>> begin
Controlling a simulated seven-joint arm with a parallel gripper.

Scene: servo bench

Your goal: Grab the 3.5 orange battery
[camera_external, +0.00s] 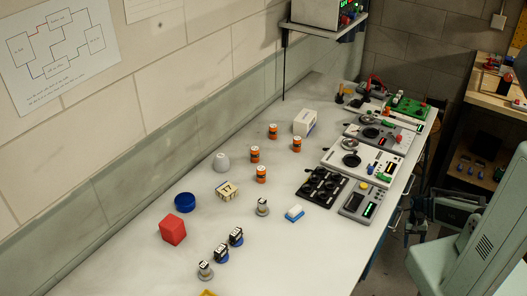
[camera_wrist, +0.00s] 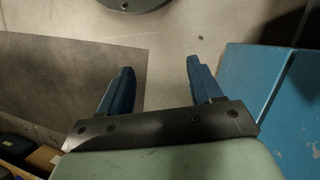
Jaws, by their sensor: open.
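No battery is in the wrist view.
Near the batteries are a white box (camera_external: 305,121), a grey dome (camera_external: 221,162), a "17" block (camera_external: 227,190) and a black holder tray (camera_external: 321,187). A blue lid (camera_external: 185,202) and red cube (camera_external: 173,230) lie left. Instrument panels (camera_external: 362,158) line the right edge.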

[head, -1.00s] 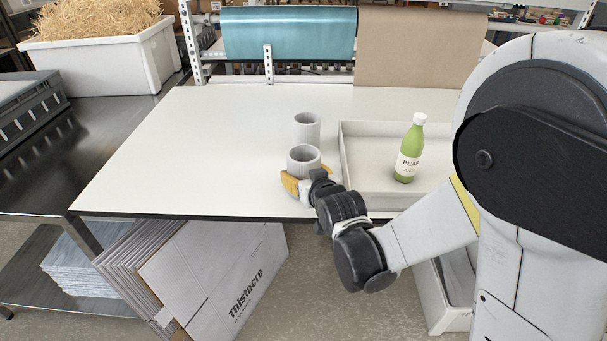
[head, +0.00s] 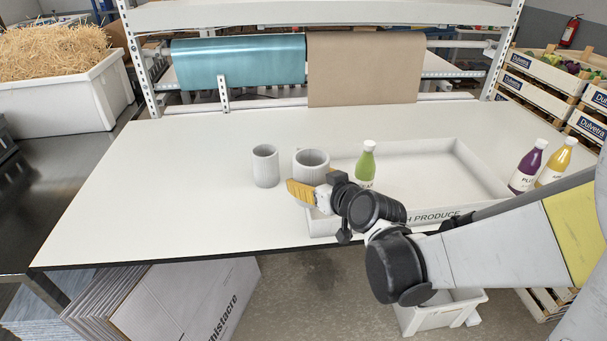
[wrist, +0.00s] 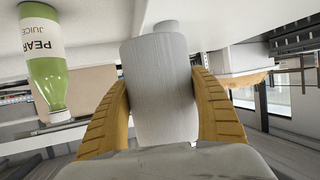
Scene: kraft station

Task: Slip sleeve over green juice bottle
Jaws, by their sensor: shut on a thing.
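My gripper (head: 308,192) is shut on a light grey sleeve (head: 311,163), an open-topped tube, and holds it near the front left corner of the shallow tray. In the wrist view the held sleeve (wrist: 159,95) fills the middle, between the yellow fingers. The green juice bottle (head: 365,165) with a white cap stands upright in the tray, just right of the held sleeve and apart from it. Its lower part is hidden behind my gripper. In the wrist view the green bottle (wrist: 45,75) shows its PEAR label at the left, upside down.
A second grey sleeve (head: 265,167) stands on the white table (head: 170,175) left of the held one. The white tray (head: 484,180) has free room on its right. A purple bottle (head: 525,170) and a yellow bottle (head: 556,163) stand at the right. The table's left side is clear.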

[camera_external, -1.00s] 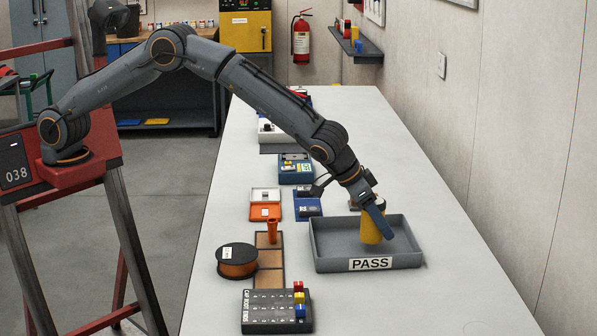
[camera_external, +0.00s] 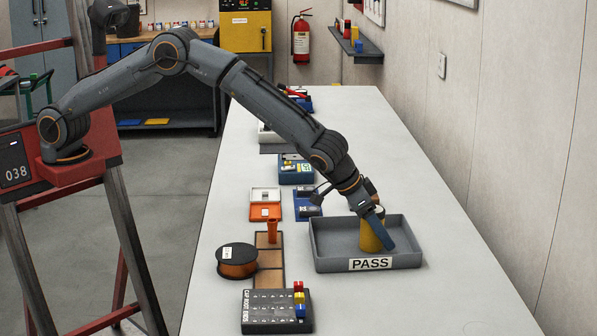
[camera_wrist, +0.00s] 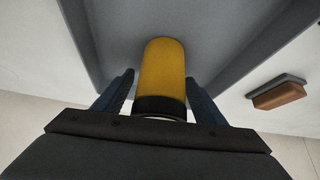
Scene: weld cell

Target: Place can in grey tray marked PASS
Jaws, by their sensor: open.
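The yellow can (camera_external: 370,236) stands in the grey tray (camera_external: 330,262) marked PASS, upright as far as I can see. My gripper (camera_external: 383,230) is low over the tray, its blue fingers beside the can and partly covering it. In the wrist view the can (camera_wrist: 162,75) shows yellow with a dark band at its near end. It lies between the two spread fingers of my gripper (camera_wrist: 160,100), with gaps on both sides. The tray (camera_wrist: 85,45) also shows around the can in the wrist view.
Left of the tray are a dark spool (camera_external: 238,262), an orange tube (camera_external: 272,230) and a black box of small parts (camera_external: 275,312). Blue and orange boxes (camera_external: 265,212) stand further back. The bench is clear to the right of the tray.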

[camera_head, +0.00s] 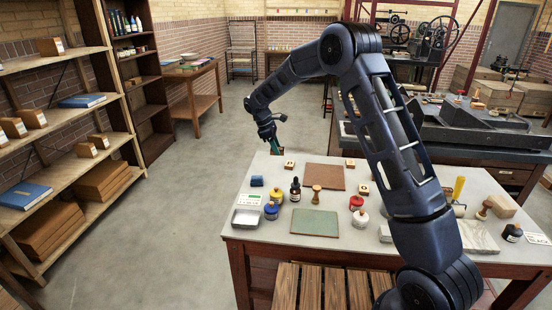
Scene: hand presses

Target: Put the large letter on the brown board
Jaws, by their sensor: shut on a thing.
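The brown board (322,176) lies flat on the pale table, towards its back edge, with nothing on it. My gripper (274,144) is beyond the table's back left corner, pointing down, left of and behind the board. It is shut on a small brownish thing (277,151), which is too small and partly hidden to read as a letter. Small wooden letter blocks stand around the board: one to its left (289,165), one behind its right corner (350,163) and one to its right (364,189). Their marks are too small to read.
A green mat (314,222), a dark bottle (295,190), a wooden-handled stamp (317,192), blue, yellow and red-topped jars, and a metal tray (246,218) crowd the table's front. My arm arches over its right side. Shelves (60,175) stand at left; the floor between is clear.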

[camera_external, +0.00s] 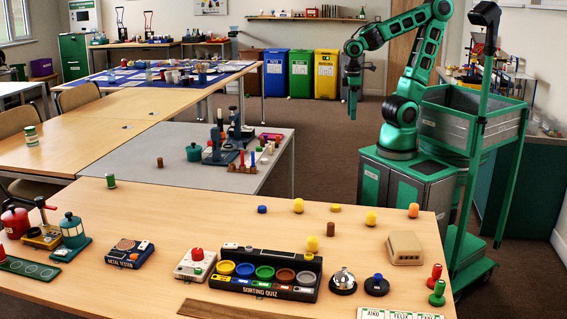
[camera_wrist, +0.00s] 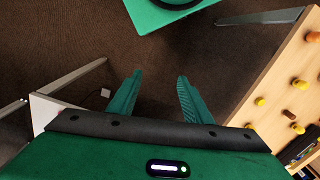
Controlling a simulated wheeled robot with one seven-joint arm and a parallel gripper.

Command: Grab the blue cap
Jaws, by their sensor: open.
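A small blue cap (camera_external: 262,209) lies on the near wooden table, left of a yellow egg-shaped piece (camera_external: 298,205). I cannot make the cap out in the wrist view. My gripper (camera_external: 353,112) hangs pointing down in the external view, beyond the near table's far edge and well away from the cap. In the wrist view my gripper (camera_wrist: 160,77) has its two green fingers apart, with only dark carpet between them.
The near table (camera_external: 150,210) also holds a sorting quiz tray (camera_external: 235,284) with coloured cups, a metal bell (camera_external: 343,281), a tan box (camera_external: 404,248), a brown cylinder (camera_external: 330,229) and several yellow pieces. A grey table (camera_external: 165,190) with tools stands behind it.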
>> end
### EXERCISE TASK
Transcribe every entry word for word, but skip the pictures.

### SOLUTION FOR THIS EXERCISE
Controlling a simulated seven-joint arm with a parallel gripper.

Scene: servo bench

Your goal: Grab the 3.5 orange battery
[camera_external, +0.00s] 
[camera_wrist, +0.00s] 
Jaws, by their sensor: open.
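No battery is in the wrist view.
Near the batteries are a white box (camera_external: 305,121), a grey dome (camera_external: 221,162), a "17" block (camera_external: 227,190) and a black holder tray (camera_external: 321,187). A blue lid (camera_external: 185,202) and red cube (camera_external: 173,230) lie left. Instrument panels (camera_external: 362,158) line the right edge.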

[head, -1.00s] 
[head, +0.00s] 
[wrist, +0.00s] 
Scene: kraft station

Task: Slip sleeve over green juice bottle
Jaws, by their sensor: shut on a thing.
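My gripper (head: 308,192) is shut on a light grey sleeve (head: 311,163), an open-topped tube, and holds it near the front left corner of the shallow tray. In the wrist view the held sleeve (wrist: 159,95) fills the middle, between the yellow fingers. The green juice bottle (head: 365,165) with a white cap stands upright in the tray, just right of the held sleeve and apart from it. Its lower part is hidden behind my gripper. In the wrist view the green bottle (wrist: 45,75) shows its PEAR label at the left, upside down.
A second grey sleeve (head: 265,167) stands on the white table (head: 170,175) left of the held one. The white tray (head: 484,180) has free room on its right. A purple bottle (head: 525,170) and a yellow bottle (head: 556,163) stand at the right. The table's left side is clear.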

[camera_external, -1.00s] 
[camera_external, +0.00s] 
[camera_wrist, +0.00s] 
Scene: weld cell

Target: Place can in grey tray marked PASS
Jaws, by their sensor: open.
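The yellow can (camera_external: 370,236) stands in the grey tray (camera_external: 330,262) marked PASS, upright as far as I can see. My gripper (camera_external: 383,230) is low over the tray, its blue fingers beside the can and partly covering it. In the wrist view the can (camera_wrist: 162,75) shows yellow with a dark band at its near end. It lies between the two spread fingers of my gripper (camera_wrist: 160,100), with gaps on both sides. The tray (camera_wrist: 85,45) also shows around the can in the wrist view.
Left of the tray are a dark spool (camera_external: 238,262), an orange tube (camera_external: 272,230) and a black box of small parts (camera_external: 275,312). Blue and orange boxes (camera_external: 265,212) stand further back. The bench is clear to the right of the tray.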

[camera_head, +0.00s] 
Scene: hand presses

Target: Put the large letter on the brown board
Jaws, by their sensor: shut on a thing.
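The brown board (322,176) lies flat on the pale table, towards its back edge, with nothing on it. My gripper (274,144) is beyond the table's back left corner, pointing down, left of and behind the board. It is shut on a small brownish thing (277,151), which is too small and partly hidden to read as a letter. Small wooden letter blocks stand around the board: one to its left (289,165), one behind its right corner (350,163) and one to its right (364,189). Their marks are too small to read.
A green mat (314,222), a dark bottle (295,190), a wooden-handled stamp (317,192), blue, yellow and red-topped jars, and a metal tray (246,218) crowd the table's front. My arm arches over its right side. Shelves (60,175) stand at left; the floor between is clear.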

[camera_external, +0.00s] 
[camera_wrist, +0.00s] 
Controlling a simulated wheeled robot with one seven-joint arm and a parallel gripper.

Command: Grab the blue cap
Jaws, by their sensor: open.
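A small blue cap (camera_external: 262,209) lies on the near wooden table, left of a yellow egg-shaped piece (camera_external: 298,205). I cannot make the cap out in the wrist view. My gripper (camera_external: 353,112) hangs pointing down in the external view, beyond the near table's far edge and well away from the cap. In the wrist view my gripper (camera_wrist: 160,77) has its two green fingers apart, with only dark carpet between them.
The near table (camera_external: 150,210) also holds a sorting quiz tray (camera_external: 235,284) with coloured cups, a metal bell (camera_external: 343,281), a tan box (camera_external: 404,248), a brown cylinder (camera_external: 330,229) and several yellow pieces. A grey table (camera_external: 165,190) with tools stands behind it.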

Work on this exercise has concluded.